Data from robot episodes >>

————

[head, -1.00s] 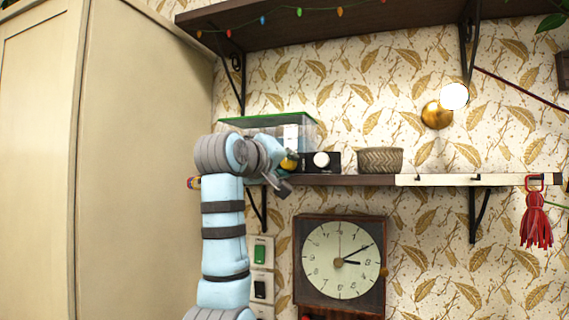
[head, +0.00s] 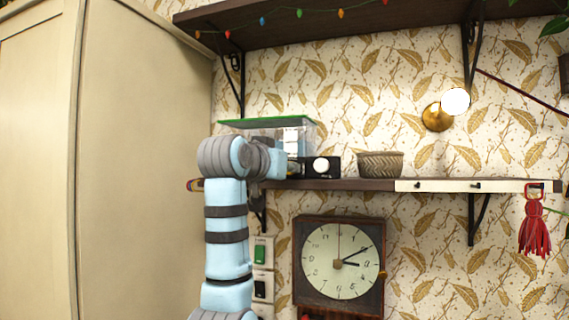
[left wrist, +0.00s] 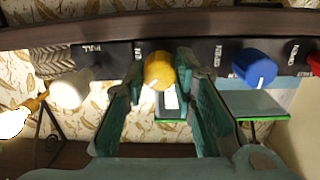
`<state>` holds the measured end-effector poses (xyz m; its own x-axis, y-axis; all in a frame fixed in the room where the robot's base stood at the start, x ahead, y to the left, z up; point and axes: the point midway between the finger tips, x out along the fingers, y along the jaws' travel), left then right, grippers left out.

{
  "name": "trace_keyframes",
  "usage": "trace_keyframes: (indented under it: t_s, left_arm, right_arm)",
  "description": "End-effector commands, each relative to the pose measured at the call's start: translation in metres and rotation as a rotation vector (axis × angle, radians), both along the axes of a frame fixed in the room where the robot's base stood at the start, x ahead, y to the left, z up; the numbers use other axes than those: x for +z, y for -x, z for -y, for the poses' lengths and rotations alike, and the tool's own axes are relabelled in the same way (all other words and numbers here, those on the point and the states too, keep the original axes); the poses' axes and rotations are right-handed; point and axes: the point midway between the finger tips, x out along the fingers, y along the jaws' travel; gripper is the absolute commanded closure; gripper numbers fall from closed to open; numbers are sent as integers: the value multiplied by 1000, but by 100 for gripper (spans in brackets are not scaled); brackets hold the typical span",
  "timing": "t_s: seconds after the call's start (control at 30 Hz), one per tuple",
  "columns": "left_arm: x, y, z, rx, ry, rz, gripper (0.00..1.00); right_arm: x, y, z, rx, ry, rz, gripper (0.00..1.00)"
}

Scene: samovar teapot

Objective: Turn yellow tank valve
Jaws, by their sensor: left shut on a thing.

————

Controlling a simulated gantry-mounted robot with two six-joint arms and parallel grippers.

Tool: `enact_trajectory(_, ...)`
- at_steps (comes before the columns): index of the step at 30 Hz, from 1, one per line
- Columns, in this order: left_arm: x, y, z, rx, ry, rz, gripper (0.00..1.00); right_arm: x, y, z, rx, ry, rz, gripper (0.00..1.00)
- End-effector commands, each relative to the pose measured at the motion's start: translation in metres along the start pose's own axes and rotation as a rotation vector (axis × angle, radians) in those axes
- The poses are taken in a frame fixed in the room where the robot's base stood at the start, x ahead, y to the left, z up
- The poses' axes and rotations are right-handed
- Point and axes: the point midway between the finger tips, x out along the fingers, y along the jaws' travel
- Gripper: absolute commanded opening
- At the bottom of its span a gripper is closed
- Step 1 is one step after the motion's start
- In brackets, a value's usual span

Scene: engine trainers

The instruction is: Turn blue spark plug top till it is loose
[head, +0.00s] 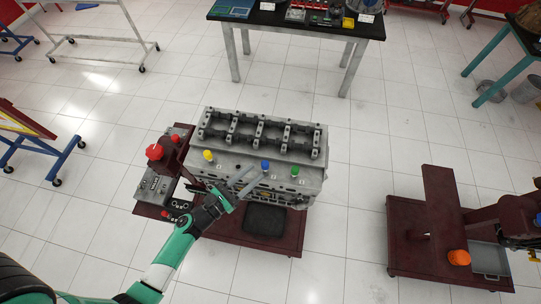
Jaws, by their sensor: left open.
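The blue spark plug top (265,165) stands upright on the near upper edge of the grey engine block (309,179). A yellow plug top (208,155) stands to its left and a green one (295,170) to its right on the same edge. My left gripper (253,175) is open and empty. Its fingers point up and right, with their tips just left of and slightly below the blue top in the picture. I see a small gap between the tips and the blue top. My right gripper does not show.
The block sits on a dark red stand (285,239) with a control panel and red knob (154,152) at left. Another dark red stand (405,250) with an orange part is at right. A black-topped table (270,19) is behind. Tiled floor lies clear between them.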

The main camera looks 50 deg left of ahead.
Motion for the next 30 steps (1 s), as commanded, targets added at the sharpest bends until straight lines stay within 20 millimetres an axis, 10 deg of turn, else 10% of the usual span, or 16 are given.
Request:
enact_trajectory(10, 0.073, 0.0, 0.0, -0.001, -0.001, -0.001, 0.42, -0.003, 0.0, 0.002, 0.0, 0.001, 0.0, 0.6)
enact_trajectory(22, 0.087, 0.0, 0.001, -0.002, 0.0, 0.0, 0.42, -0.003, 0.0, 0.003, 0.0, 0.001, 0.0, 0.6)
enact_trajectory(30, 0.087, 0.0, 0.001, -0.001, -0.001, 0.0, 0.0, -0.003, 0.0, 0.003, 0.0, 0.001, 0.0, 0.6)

————

WHAT YOU HAVE TO DO >>
In the records shown above, how many lines include the word "usual"? Answer with the number only.

EXERCISE ANSWER >>
2